Mr. Orcutt’s life work was to be in these two
fields. On leaving the university he was
located for a time at Santa Paula as a civil and hydraulic engineer, and as
United States deputy surveyor until May, 1898.
He then became superintendent of the San Joaquin Valley division of the
Union Oil Company of California, and his service with that great corporation
has been continuous for more than thirty-five years. He now (1933) is, in point of service, the
oldest employee in the organization. In
1901 he became geologist and engineer for the Union Oil Company, with
headquarters in Los Angeles, and subsequently was made manager of the
geological, land and engineering departments.
He is now active head of these departments, with the office of vice
president. Since 1908 he has been a
director and member of the executive committee of the company.
In the early years of the petroleum
industry the employment of expert geologists was seldom practiced by even the
larger oil companies. It was the
successful work done by Mr. Orcutt in applying scientific principles for
solving the problems of oil development that brought the expert geologist into
high favor with oil companies in the west, and the Union Oil Company of
California was the first on the coast to organize a geological department for
research work and the discovery of new oil fields. Mr. Orcutt made the first geological maps of
Coalinga, Lompoc and the Santa Maria oil fields, and was employed in the
selection and purchase of properties for the Union Oil Company in those
districts. It was in appreciation of the
value of this service that the town of Orcutt in Santa Barbara County was named
for him. Orcutt, Colorado, likewise
bears his name in tribute to his work in petroleum geology.

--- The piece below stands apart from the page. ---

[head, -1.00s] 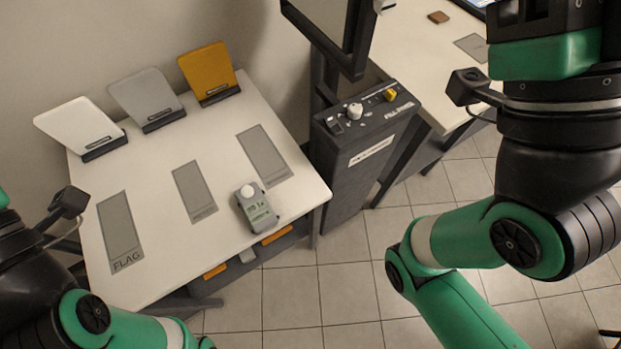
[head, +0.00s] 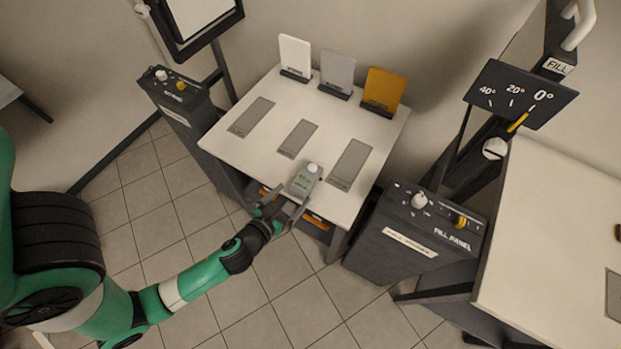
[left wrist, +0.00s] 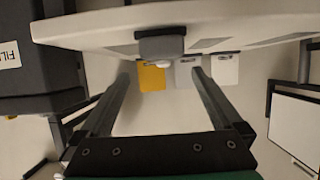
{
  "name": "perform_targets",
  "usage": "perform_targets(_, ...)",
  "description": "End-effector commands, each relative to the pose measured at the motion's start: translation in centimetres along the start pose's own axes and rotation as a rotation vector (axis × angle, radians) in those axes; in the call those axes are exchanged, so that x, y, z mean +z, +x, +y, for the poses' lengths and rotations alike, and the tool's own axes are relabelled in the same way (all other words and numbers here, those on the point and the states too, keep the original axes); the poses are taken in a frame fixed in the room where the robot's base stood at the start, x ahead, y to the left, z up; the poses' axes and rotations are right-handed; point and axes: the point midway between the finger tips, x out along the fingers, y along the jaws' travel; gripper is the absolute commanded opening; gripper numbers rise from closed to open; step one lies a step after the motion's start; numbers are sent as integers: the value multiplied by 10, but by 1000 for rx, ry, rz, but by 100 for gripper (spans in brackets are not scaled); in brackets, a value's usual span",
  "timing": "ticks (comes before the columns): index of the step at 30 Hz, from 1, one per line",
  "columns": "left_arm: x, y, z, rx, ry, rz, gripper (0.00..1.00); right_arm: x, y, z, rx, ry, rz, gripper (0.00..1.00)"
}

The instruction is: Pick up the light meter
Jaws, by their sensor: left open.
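The light meter (head: 303,181), a small grey-green device with a white dome, lies at the front edge of the white table (head: 225,143). My left gripper (head: 287,199) is open at that edge, fingers pointing toward the meter. In the left wrist view the picture is upside down. There the meter (left wrist: 160,44) shows as a dark block on the table, in line with the gap between the open fingers (left wrist: 161,75). I cannot tell whether the fingers touch it. My right gripper is out of view.
White, grey and orange cards (head: 384,90) stand at the table's back. Three grey marked rectangles (head: 297,139) lie flat on it. A dark fill panel (head: 415,235) stands close on the right, another control box (head: 180,98) on the left. Tiled floor is open in front.

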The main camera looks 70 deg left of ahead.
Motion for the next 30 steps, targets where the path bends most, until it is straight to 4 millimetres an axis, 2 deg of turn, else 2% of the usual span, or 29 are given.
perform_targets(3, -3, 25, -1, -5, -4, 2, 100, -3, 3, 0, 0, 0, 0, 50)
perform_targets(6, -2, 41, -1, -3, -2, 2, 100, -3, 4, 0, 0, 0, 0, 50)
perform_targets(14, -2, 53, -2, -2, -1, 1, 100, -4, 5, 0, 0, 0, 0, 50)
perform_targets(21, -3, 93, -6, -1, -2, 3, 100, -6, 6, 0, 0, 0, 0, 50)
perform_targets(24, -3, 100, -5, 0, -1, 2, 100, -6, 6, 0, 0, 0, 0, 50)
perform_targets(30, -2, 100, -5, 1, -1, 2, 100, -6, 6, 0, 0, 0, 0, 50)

Mr. Orcutt has held a number of
important executive positions in business organizations, having been president
of the Newlove Oil Company, of the Bedrock Oil
Company, the Lakeview Oil Company and of the Brea Townsite
Company. He is now president of the La
Merced Heights Land & Water Company, Canoga Citrus Association, and vice
president of the Midway Royal Petroleum Company, of the Standard Plaster
Company, Outer Harbor Dock & Wharf Company, Los Angeles Oil Company and
Syndicate Oil Company. He is also a director
in the Security-First National Bank of Los Angeles, Fort Collins Producing
Company, St. Helens Petroleum Company, Ltd., Kern River Oilfields of
California, Ltd., Community Mutual Water Company and Southwestern Ore Company.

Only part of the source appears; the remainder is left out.